GMOあおぞらネット銀行、企業メインバンクで急成長
ネット銀行の急成長を牽引するGMOあおぞらネット銀行、その強みと課題
GMOあおぞらネット銀行が、メインバンクとして選ばれる企業数の増加率でトップに立ちました。「2024年企業のメインバンク調査」によれば、同銀行は2023年の500社未満から2024年には890社に増加し、実に118.6%という急成長を遂げています。
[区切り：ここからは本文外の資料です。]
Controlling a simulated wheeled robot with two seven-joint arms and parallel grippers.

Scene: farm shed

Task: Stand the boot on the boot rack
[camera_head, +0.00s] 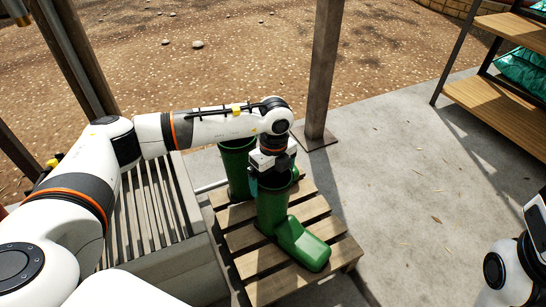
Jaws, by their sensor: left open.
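A green boot (272,208) stands upright on a low slatted wooden rack (256,262), its toe pointing to the lower right. A second green boot (237,168) stands behind it on the same rack, partly hidden by my left arm and gripper. My left gripper (271,178) points down at the top opening of the front boot and is open. Its fingertips are mostly hidden at the boot's shaft, so I cannot tell whether they touch it. My right gripper is not in view; only part of my right arm shows at the lower right edge.
A wooden post (322,75) stands just behind the rack. A slatted bench (150,215) is to the left, under my left arm. Shelves (500,110) with green bags (525,68) stand at the upper right. The concrete floor (420,190) right of the rack is clear.

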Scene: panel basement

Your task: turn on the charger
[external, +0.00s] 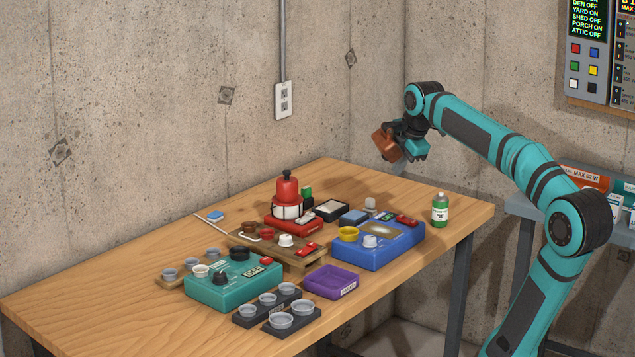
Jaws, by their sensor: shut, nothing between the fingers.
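No device in view is legibly labelled as a charger, so I cannot tell which one it is. A wall panel (589,62) at the upper right has a green-lettered screen reading DEN OFF, YARD ON, SHED OFF, PORCH ON, ATTIC OFF, above several coloured buttons. A darker panel with switches (622,50) beside it is cut off by the picture edge. On the table, a teal box (225,291) carries a sign reading OFF. A blue box (385,252) has a small display and knobs. My gripper (416,153) is shut and empty, above the table's far end, apart from these things.
The wooden table (110,290) holds a red device (287,195), a purple tray (331,282), dark holders with grey cups (268,308) and a green bottle (440,209). An outlet (283,100) is on the wall. A grey shelf (525,206) with labelled containers stands behind my arm.

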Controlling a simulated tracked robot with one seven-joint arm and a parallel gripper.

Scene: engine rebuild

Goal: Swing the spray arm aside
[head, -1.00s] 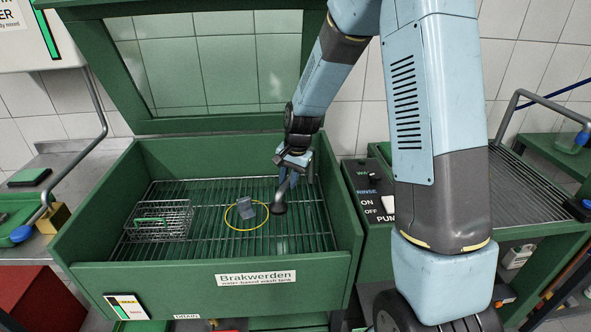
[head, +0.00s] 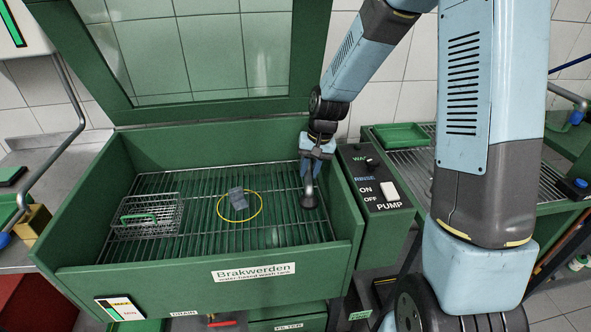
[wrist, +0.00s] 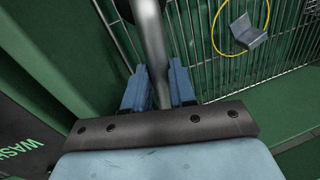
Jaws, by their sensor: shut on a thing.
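The spray arm (head: 307,192) is a grey metal tube with a dark round nozzle at its lower end. It hangs over the wire rack at the right side of the green wash tank (head: 95,265). My gripper (head: 314,153) is shut on the tube, above the nozzle, near the tank's right wall. In the wrist view the tube (wrist: 152,45) runs up between the two blue fingers of my gripper (wrist: 159,88). The upper end of the spray arm is hidden behind my gripper.
A yellow ring (head: 241,221) and a small grey bracket (head: 236,197) are on the rack, left of the nozzle. A wire basket (head: 147,217) stands at the rack's left. The raised lid (head: 200,108) stands behind. A control box (head: 375,185) adjoins the tank's right wall.
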この現象は、ネット銀行が中小企業の間で急速に勢力を拡大していることを示す一例であり、特に首都圏や新設法人においてその影響力を増しています。
GMOあおぞらネット銀行は、2018年にインターネット専業銀行として発足しました。スタートアップ企業や小規模事業者に対する手数料の優遇措置や迅速な口座開設が人気の要因となっています。特に設立1年未満の企業に対しては、他行への振込手数料が月20回まで無料というサービスを提供しており、このスピード感が新興企業からの支持を集めているようです。
ネット銀行の戦略的優位性
GMOあおぞらネット銀行の強みは、何と言ってもその戦略的なサービス展開にあります。東京商工リサーチのデータによれば、同銀行をメインとする890社のうち、約45.6%が東京都に本社を置いています。さらに、業歴3年未満の企業が約68.5%を占めることからも、新興企業からの人気が高いことがうかがえます。これは、ネット銀行のサービスが、設立間もない企業のニーズを的確に捉えている証拠とも言えるでしょう。
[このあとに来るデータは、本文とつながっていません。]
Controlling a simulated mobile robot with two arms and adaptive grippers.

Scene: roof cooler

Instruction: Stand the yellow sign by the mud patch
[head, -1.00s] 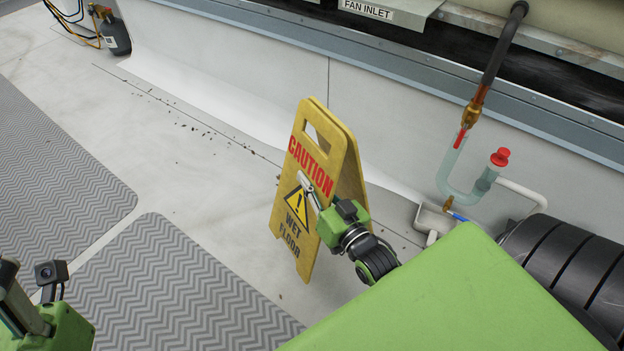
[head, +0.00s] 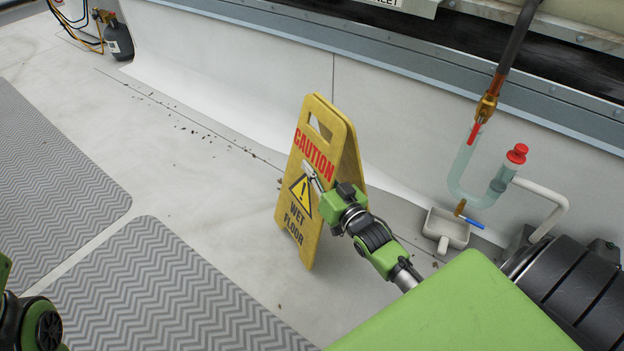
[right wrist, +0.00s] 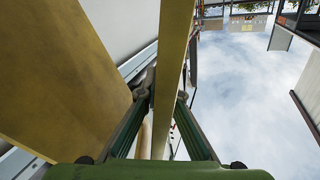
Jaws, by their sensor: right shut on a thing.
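The yellow sign (head: 292,215), lettered "CAUTION WET FLOOR", stands upright in the middle of the head view, its two panels slightly spread below the top. My right gripper (head: 312,178) is shut on the near panel's edge. In the right wrist view the panel's edge (right wrist: 174,45) runs between the fingers, and the other yellow panel (right wrist: 60,75) fills the left. I cannot tell whether the sign's feet touch the floor. Dark muddy specks (head: 185,130) lie scattered along a floor seam, left of and behind the sign. My left gripper is outside the view; only part of that arm shows.
Grey chevron mats (head: 165,290) cover the floor at left and front. A white wall (head: 270,80) runs behind the sign. At right are a clear U-shaped pipe (head: 465,175) and a small drain tray (head: 446,229). A dark cylinder (head: 117,40) stands far left.

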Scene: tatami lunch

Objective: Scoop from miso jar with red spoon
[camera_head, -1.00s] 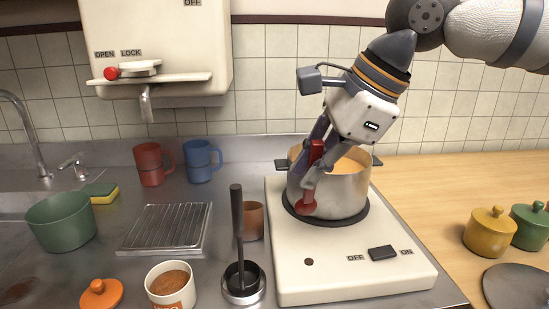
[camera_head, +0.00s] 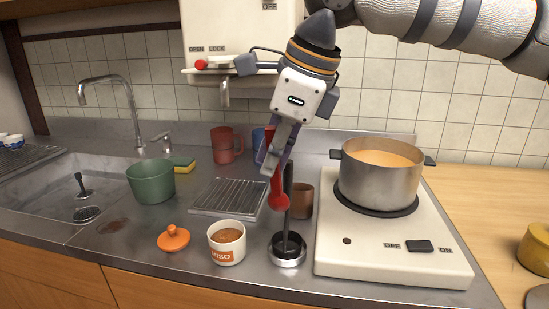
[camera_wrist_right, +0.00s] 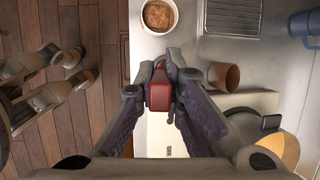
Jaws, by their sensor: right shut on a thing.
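The white miso jar (camera_head: 227,252) stands open on the steel counter, with brown miso showing inside; its opening also shows at the top of the right wrist view (camera_wrist_right: 157,15). Its orange lid (camera_head: 173,238) lies on the counter to its left. My right gripper (camera_head: 268,160) is shut on the red spoon (camera_head: 279,200), whose handle is between the fingers in the right wrist view (camera_wrist_right: 159,92). The spoon points down, its bowl lowest, above the counter to the upper right of the jar. The bowl's contents cannot be made out. My left gripper is not in view.
A dark ladle (camera_head: 287,215) stands in a metal holder (camera_head: 287,256) close to the spoon, beside a brown cup (camera_head: 301,200). A pot (camera_head: 378,188) of orange-yellow liquid sits on the stove (camera_head: 390,262) to the right. A metal rack (camera_head: 228,197) lies behind the jar.
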このような成長を支えるのは、24時間対応のサービスや低廉な振込手数料、迅速な融資といった、従来の金融機関にはない利便性です。特に、他のネット銀行と同様にAIを活用した融資サービスを導入し、スタートアップ企業や新興企業への資金提供を迅速に行う能力は、ネット銀行の競争力を高める要因となっています。
ネット銀行経済圏の拡大と楽天銀行の影響力
中小企業におけるネット銀行の利用が拡大する中で、楽天銀行がその中心的な存在となっています。楽天銀行は1368社のメイン取引社数を持ち、ネット銀行全体のシェア0.09%を占めています。続くPayPay銀行、住信SBIネット銀行、そしてGMOあおぞらネット銀行といった主要なネット銀行が、この新しい「ネット銀行経済圏」を形成しつつあります。
この経済圏の拡大には、コロナ禍による対面営業の自粛も影響しています。法人でもネットバンキングの利用が増え、2023年にはネット銀行と取引を行う企業が1万社を突破しました。これは、企業がデジタル化を進める中で、ネット銀行がその重要なパートナーとしての地位を確立し始めていることを示しています。
GMOあおぞらネット銀行における課題と今後の展望
ネット銀行の成長は目覚ましいものがありますが、それだけに留まらず、システムの安定性や顧客サービスの向上が求められます。特に中小企業や新興企業にとっては、信頼できる金融パートナーの存在が重要であり、GMOあおぞらネット銀行はその期待に応える必要があります。